EXERCISE INSTRUCTIONS:
Your task is to repeat the lines below exactly, excluding any pictures they contain.

STORED DATA:
────────────────────────────────────────
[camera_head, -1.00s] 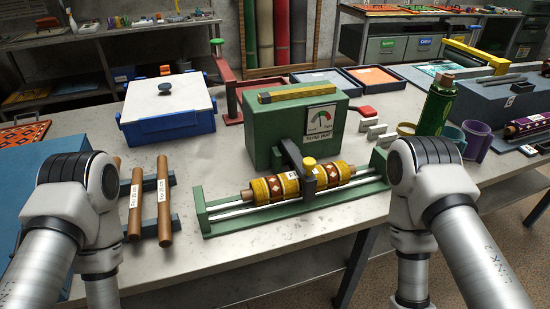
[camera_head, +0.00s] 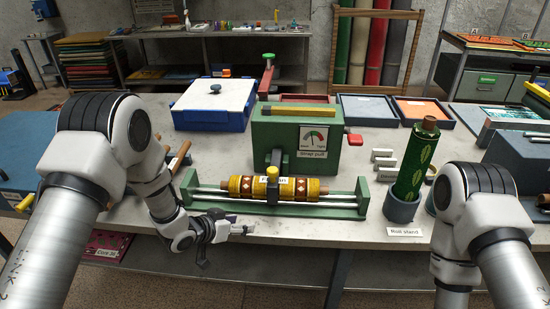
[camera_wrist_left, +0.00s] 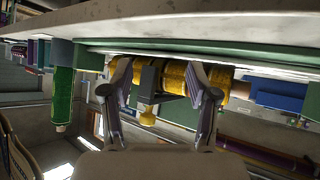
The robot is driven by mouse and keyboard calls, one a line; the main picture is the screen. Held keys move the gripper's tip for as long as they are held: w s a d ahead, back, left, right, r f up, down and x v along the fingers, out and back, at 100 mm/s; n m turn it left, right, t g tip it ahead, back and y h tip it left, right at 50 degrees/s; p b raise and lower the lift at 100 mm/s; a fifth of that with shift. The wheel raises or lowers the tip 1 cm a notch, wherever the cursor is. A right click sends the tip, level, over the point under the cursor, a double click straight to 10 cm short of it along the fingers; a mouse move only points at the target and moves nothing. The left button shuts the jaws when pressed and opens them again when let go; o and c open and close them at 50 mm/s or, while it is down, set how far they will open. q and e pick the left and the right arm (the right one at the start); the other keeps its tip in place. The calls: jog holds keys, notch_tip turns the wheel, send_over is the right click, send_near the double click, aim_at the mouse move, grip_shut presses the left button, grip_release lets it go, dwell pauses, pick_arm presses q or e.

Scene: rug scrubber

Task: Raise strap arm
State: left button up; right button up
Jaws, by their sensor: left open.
────────────────────────────────────────
SOLUTION TO THE EXERCISE:
[camera_head, -1.00s] 
[camera_head, +0.00s] 
[camera_wrist_left, +0.00s] 
The robot is driven by mouse and keyboard calls, one a line; the main picture is the screen. Held keys move the gripper's tip for as long as they are held: w s a d ahead, back, left, right, r f up, down and x v along the fingers, out and back, at 100 mm/s; n m turn it left, right, t g tip it ahead, back and y h tip it left, right at 50 degrees/s; p b raise and lower the lift at 100 mm/s; a fifth of that with shift. The wheel raises or lowers the tip 1 cm a notch, wherever the cursor is. A right click sends the tip, level, over the point under the cursor, a double click straight to 10 cm short of it along the fingers; a mouse move only points at the target and moves nothing. The left button shuts the jaws when pressed and opens them again when let go; o and c open and close them at 50 mm/s or, while it is down, set how far they will open. q and e pick the left and the right arm (the right one at the start); the other keeps its tip in place. The calls: jog holds keys, notch_tip turns the wheel, send_over is the right click, send_near the double click, aim_at the mouse move, grip_shut presses the left button, grip_release lets it go, dwell pauses, pick_arm presses q or e.

Scene: rug scrubber

Task: Raise strap arm
State: left button up; right button up
Jaws, by their sensor: left open.

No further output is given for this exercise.